**Set exercise**
Pull out exactly the lines from the line containing "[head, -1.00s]" to the line containing "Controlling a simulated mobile", both lines included, with pictures removed from the copy.

Start of Supplied material

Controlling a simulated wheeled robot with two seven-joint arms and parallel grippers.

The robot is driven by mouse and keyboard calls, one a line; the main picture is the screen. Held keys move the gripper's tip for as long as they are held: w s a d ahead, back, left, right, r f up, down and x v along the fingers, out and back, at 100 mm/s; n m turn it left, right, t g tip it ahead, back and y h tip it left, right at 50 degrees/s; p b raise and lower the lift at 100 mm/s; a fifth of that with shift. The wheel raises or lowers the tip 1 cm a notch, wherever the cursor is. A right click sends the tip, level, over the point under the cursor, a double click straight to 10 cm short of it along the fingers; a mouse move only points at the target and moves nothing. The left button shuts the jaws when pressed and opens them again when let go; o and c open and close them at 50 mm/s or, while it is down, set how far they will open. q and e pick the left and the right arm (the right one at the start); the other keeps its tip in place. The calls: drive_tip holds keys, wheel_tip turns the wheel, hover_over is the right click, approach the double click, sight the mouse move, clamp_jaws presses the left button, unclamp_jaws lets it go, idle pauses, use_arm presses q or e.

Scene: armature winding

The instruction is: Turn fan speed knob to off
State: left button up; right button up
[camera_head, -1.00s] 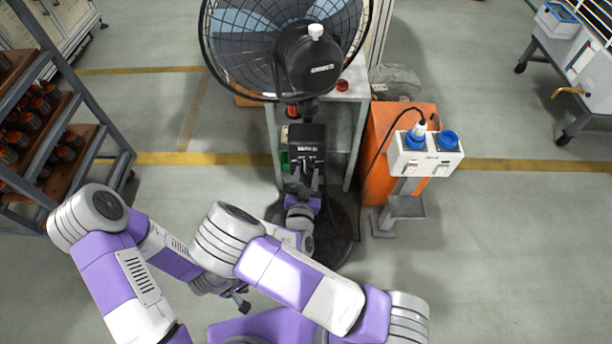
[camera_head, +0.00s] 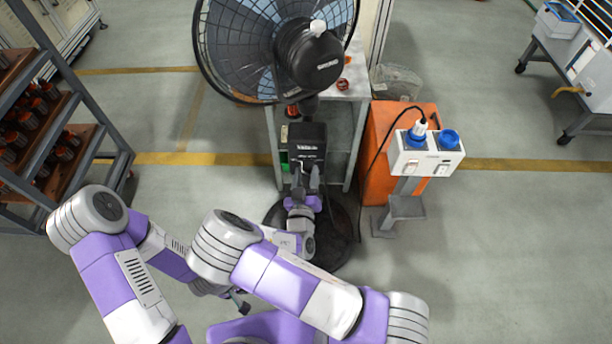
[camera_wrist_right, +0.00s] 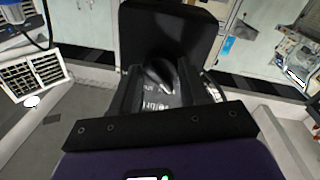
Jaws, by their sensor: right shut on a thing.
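The black pedestal fan (camera_head: 310,62) stands ahead, its cage facing away from me. Its black control box (camera_head: 307,134) sits on the pole below the motor. In the right wrist view the dark fan speed knob (camera_wrist_right: 160,74) shows on the box's panel, with pale markings below it. My right gripper (camera_head: 305,176) is at the box, and in the wrist view its fingers (camera_wrist_right: 160,88) are on either side of the knob, shut on it. The fingers partly hide the panel, and the knob's exact setting cannot be read. My left gripper (camera_head: 240,303) hangs low, away from the fan; its jaws are unclear.
A grey workbench (camera_head: 350,88) stands behind the fan. An orange cabinet (camera_head: 378,175) and a white socket box (camera_head: 425,160) on a stand are close on the right. A shelf rack (camera_head: 105,140) is at left. The floor between rack and fan is clear.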

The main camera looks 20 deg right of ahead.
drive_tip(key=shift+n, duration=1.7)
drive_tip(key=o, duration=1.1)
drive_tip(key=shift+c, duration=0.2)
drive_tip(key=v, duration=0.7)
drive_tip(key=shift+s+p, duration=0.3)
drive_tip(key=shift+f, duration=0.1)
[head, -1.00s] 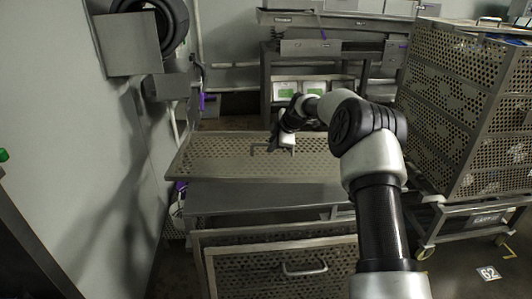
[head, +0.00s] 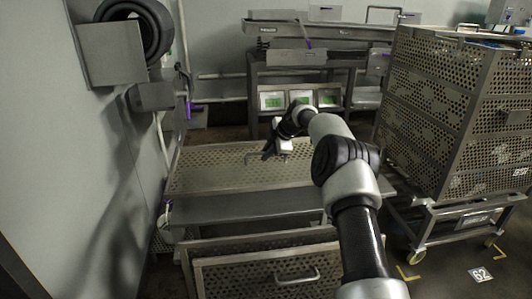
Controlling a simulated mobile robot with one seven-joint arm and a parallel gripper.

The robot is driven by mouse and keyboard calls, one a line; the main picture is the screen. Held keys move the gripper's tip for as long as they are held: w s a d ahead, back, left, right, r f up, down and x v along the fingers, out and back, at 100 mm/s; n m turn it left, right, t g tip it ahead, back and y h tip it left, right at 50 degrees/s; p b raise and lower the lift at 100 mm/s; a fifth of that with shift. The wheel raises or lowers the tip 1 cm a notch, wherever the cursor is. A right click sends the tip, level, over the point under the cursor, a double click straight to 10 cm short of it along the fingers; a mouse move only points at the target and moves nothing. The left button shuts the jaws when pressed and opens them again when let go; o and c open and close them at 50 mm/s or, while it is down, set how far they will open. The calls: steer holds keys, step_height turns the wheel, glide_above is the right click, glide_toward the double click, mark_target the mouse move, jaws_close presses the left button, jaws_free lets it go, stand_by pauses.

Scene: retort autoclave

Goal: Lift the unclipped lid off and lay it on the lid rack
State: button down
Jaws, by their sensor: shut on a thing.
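The lid (head: 215,172) is a wide perforated metal plate with a bar handle in its middle. My gripper (head: 270,154) is shut on that handle, with my arm reaching in from the lower right. The lid looks about level over a plain grey metal surface (head: 240,209). I cannot tell whether it touches that surface or hangs just above it. Its right part is partly hidden behind my arm. In front and lower stands a perforated metal panel (head: 240,279) with a bar handle. I cannot tell for sure which of these frames is the lid rack.
A stacked perforated basket (head: 450,110) stands on a wheeled trolley (head: 455,213) at the right. A metal bench with green screens (head: 300,98) is at the back. A black round fitting (head: 150,30) juts from the left wall. Floor by the marker 62 (head: 481,275) is clear.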

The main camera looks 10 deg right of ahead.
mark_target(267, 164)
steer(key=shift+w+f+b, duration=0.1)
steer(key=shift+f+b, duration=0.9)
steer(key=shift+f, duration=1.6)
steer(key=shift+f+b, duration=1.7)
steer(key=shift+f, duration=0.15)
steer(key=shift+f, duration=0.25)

End of Supplied material

**Output of the exercise**
[head, -1.00s] 
[head, +0.00s] 
Controlling a simulated mobile robot with one seven-joint arm and a parallel gripper.

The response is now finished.